Output word for word the lines from the one with "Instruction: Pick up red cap" to the final line of the data, both ends included, but skip the pictures.

-- -- --

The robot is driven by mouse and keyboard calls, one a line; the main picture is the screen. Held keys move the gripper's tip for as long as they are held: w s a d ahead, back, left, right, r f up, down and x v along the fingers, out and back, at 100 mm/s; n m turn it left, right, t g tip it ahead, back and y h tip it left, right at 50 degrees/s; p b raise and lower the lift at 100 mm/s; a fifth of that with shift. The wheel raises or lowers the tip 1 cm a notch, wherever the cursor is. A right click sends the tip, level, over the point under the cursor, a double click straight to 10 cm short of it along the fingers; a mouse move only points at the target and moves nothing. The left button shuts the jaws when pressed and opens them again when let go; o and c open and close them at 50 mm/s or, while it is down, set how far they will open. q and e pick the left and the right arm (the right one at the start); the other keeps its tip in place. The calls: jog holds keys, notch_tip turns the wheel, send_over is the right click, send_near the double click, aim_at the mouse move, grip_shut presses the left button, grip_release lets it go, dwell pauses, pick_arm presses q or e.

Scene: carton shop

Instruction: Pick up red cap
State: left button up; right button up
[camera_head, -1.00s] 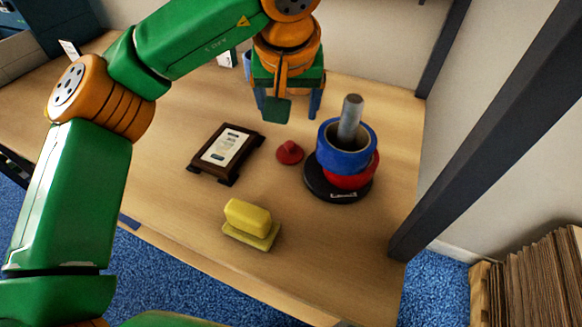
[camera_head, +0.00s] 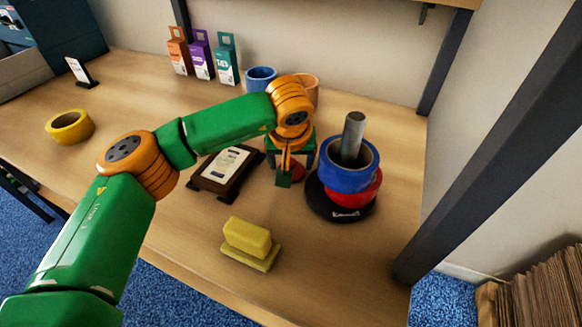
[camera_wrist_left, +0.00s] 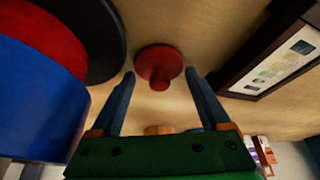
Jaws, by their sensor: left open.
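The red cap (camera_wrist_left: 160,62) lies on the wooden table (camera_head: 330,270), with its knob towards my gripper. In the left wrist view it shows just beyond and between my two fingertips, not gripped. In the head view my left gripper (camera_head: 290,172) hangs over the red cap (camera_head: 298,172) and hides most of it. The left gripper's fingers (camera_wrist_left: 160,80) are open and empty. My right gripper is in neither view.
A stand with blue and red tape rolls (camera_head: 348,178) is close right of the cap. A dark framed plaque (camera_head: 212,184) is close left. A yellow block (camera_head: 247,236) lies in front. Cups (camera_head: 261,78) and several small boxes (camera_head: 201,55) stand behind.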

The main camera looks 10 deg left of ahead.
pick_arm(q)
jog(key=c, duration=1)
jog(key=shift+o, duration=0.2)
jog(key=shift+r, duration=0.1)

-- -- --

Exercise solution ::
Instruction: Pick up red cap
State: left button up; right button up
[camera_head, -1.00s] 
[camera_head, +0.00s] 
[camera_wrist_left, +0.00s] 
Jaws, by their sensor: left open.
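The red cap (camera_wrist_left: 160,62) lies on the wooden table (camera_head: 330,270), with its knob towards my gripper. In the left wrist view it shows just beyond and between my two fingertips, not gripped. In the head view my left gripper (camera_head: 290,172) hangs over the red cap (camera_head: 298,172) and hides most of it. The left gripper's fingers (camera_wrist_left: 160,80) are open and empty. My right gripper is in neither view.
A stand with blue and red tape rolls (camera_head: 348,178) is close right of the cap. A dark framed plaque (camera_head: 212,184) is close left. A yellow block (camera_head: 247,236) lies in front. Cups (camera_head: 261,78) and several small boxes (camera_head: 201,55) stand behind.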

The main camera looks 10 deg left of ahead.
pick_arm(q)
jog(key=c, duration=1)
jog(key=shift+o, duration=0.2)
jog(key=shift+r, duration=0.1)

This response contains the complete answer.